I took my F55 down to the beach after installing the filter and filmed some high speed material in 2K raw to the Sony R5 recorder. My first impressions were that it softens the image quite dramatically. Now this may produce a more organic looking image as Sony touts but the flip side was I found it very hard to focus. Even with the peaking on and using the OLED EVF I really struggled. I had previously been shooting down at my favourite spots a day earlier without the CBK-55F2K fitted. I had also shot 2K raw at HFR as well as 4K raw. I didn't see any moire or aliasing in anything I shot.

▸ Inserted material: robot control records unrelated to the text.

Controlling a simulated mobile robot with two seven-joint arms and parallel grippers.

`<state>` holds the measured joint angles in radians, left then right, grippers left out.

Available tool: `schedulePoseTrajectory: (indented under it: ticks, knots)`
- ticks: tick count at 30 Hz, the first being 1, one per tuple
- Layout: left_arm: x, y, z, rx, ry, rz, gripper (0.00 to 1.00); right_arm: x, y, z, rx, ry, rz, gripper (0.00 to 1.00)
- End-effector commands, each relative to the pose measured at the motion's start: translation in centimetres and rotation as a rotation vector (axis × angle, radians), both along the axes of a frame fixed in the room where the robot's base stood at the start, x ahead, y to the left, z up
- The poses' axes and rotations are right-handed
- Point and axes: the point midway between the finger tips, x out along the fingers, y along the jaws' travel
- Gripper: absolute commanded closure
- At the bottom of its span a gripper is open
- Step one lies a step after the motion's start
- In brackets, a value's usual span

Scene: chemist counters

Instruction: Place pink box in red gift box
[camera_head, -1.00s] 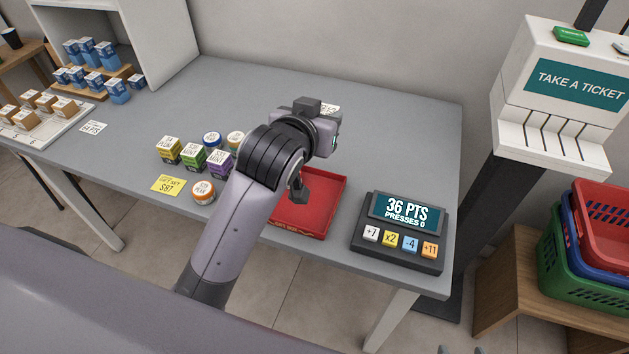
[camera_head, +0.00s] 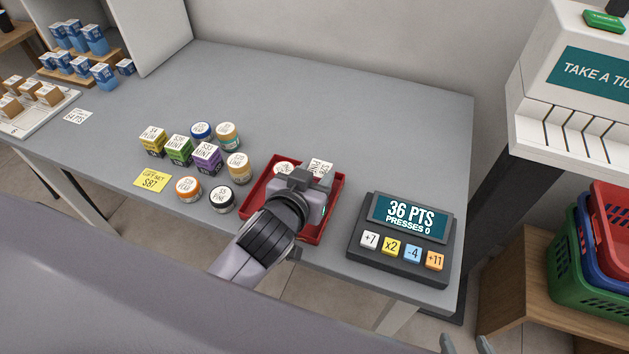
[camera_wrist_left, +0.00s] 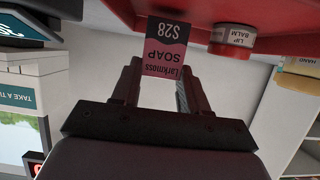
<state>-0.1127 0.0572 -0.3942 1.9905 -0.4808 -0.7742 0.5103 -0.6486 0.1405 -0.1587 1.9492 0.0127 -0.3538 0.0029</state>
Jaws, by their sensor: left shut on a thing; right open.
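The red gift box (camera_head: 254,192) is an open, shallow tray on the grey counter; its red wall (camera_wrist_left: 285,45) also shows in the left wrist view. My left gripper (camera_head: 315,184) is over it, partly hiding its inside. The gripper is shut on the pink box (camera_wrist_left: 165,60), a pink and black soap box priced $28; its white top (camera_head: 321,168) shows in the head view. The pink box is over or within the tray; I cannot tell whether it touches the floor. My right gripper (camera_head: 466,345) barely shows, open, at the bottom edge.
A lip balm jar (camera_wrist_left: 232,40) sits in the gift box. Several jars and small boxes, including a purple mint box (camera_head: 206,158), stand left of it. A points keypad (camera_head: 402,238) is close on the right. The counter behind is clear.

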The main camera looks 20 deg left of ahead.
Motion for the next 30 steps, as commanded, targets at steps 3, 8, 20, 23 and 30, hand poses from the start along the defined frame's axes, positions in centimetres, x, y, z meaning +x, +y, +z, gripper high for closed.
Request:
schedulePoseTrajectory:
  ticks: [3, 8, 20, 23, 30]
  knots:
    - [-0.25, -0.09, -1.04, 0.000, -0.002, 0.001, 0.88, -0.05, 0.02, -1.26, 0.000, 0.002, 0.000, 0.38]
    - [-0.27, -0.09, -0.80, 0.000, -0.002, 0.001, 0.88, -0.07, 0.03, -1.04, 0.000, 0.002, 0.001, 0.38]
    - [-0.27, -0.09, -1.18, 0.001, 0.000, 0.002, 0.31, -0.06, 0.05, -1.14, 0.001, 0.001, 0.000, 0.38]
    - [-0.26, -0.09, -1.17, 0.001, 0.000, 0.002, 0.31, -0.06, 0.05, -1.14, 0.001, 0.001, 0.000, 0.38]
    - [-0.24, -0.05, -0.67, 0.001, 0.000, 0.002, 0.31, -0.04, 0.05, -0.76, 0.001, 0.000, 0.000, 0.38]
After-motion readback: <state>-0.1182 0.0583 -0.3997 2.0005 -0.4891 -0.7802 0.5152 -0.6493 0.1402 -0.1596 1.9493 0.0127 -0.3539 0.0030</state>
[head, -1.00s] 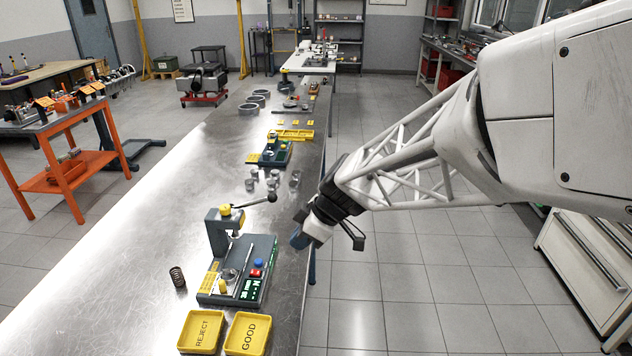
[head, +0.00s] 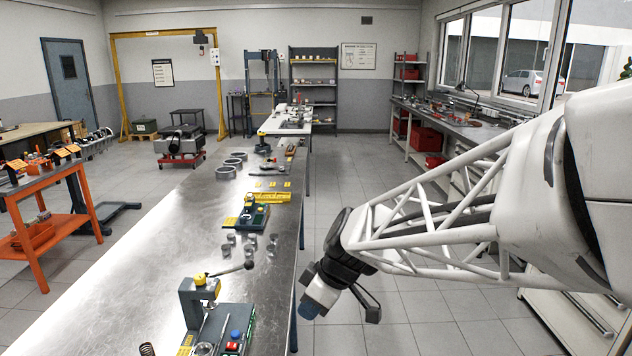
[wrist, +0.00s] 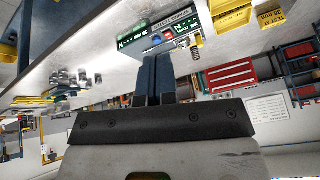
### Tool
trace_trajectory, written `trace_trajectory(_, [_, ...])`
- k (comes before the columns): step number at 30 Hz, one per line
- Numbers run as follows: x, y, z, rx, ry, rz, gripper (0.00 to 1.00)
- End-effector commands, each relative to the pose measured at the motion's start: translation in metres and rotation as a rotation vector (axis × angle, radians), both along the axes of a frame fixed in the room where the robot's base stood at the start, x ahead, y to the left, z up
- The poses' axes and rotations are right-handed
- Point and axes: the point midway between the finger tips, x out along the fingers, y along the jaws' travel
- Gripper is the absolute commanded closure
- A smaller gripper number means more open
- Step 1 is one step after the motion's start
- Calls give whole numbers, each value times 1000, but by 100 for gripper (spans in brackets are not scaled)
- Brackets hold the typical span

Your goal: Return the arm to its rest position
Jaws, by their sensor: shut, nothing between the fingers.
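My gripper (head: 312,306) hangs beside the right edge of the steel bench (head: 150,262), over the floor, with nothing held. In the wrist view its two dark fingers (wrist: 156,72) are together. The press-like test fixture (head: 212,318), with its lever, yellow cap and red and blue buttons, stands on the bench to the left of my gripper, apart from it. Its base is cut off by the bottom of the head view. It also shows in the wrist view (wrist: 165,36) near the top.
A coil spring (head: 147,349) stands left of the fixture. Several small metal cylinders (head: 250,243) and a green fixture with yellow trays (head: 252,214) sit farther along the bench. An orange cart (head: 50,225) stands at left. The floor (head: 400,325) around my gripper is clear.

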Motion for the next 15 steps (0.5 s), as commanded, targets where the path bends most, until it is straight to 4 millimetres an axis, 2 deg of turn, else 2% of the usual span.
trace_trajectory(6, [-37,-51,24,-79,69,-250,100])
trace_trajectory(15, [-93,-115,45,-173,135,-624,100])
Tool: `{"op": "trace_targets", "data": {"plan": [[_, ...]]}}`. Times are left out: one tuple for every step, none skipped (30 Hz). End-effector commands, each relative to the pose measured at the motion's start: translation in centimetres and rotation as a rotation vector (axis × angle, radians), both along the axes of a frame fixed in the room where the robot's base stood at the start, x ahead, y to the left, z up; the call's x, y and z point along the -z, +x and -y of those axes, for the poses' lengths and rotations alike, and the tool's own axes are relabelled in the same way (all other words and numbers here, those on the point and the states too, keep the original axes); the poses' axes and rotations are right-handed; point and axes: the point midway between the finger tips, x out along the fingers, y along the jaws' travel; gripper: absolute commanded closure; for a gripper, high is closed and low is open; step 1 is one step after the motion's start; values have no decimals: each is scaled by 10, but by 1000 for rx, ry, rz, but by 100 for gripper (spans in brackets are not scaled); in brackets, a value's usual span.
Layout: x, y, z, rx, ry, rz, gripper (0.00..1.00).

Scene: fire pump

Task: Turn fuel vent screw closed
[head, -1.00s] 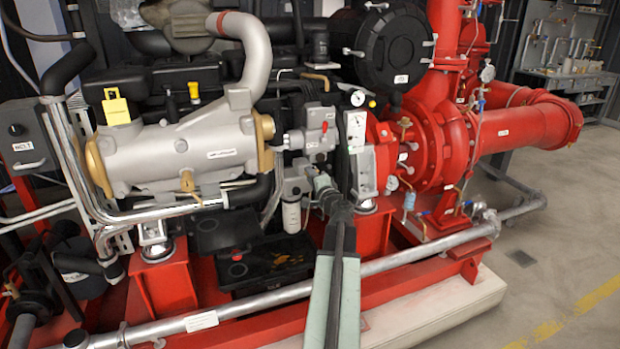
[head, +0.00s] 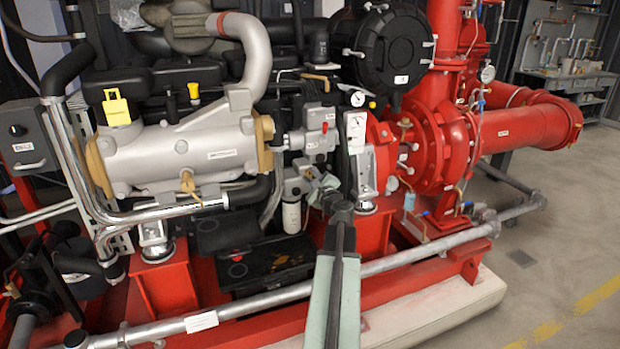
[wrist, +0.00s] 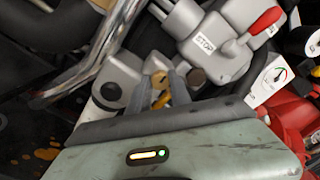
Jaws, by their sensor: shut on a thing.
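The fuel vent screw (wrist: 161,98) is a small brass-yellow piece in the middle of the wrist view, on the grey filter head (wrist: 118,94). My gripper (wrist: 161,93) has its two dark grey fingers on either side of the screw and is shut on it. In the head view my gripper (head: 322,188) reaches the filter head (head: 297,186) above a white filter canister (head: 291,217). The screw itself is hidden there by my gripper.
A grey box with a red lever (head: 320,130) sits just above my gripper. A white gauge plate (head: 355,132) is to the right. A galvanised pipe (head: 400,262) runs low across the front. A black battery (head: 265,268) lies below.

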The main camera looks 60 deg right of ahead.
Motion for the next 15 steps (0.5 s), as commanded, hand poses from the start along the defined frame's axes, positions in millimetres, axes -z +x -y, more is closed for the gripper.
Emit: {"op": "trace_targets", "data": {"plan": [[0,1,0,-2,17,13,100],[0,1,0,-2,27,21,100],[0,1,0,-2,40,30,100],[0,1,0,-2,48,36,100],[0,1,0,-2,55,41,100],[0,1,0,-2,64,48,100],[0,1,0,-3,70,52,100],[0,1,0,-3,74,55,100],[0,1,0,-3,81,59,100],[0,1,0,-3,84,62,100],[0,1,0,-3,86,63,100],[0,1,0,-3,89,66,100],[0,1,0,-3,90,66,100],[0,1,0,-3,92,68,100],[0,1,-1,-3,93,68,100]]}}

I did do some normal moire and aliasing tests by shooting fine lines and patterned clothing etc. and found there to be a small amount on the F55 when shooting HFR in 2K raw. There was also a very small amount in 4K raw but it is barely visible. When I switched in the CBK-55F2K filter I did notice a difference so it definitely does work. The difference is there but it is not always obvious. I'm not a pixel peeper so if I don't see a problem it doesn't mean it is not there. I am gong on my 24 years of being a cameraman and judging on what I see with my own eyes. The thing is how many times are you going to be shooting in situations where you may see aliasing or moire? For me personally it is not a lot and as I said before I have never noticed a problem.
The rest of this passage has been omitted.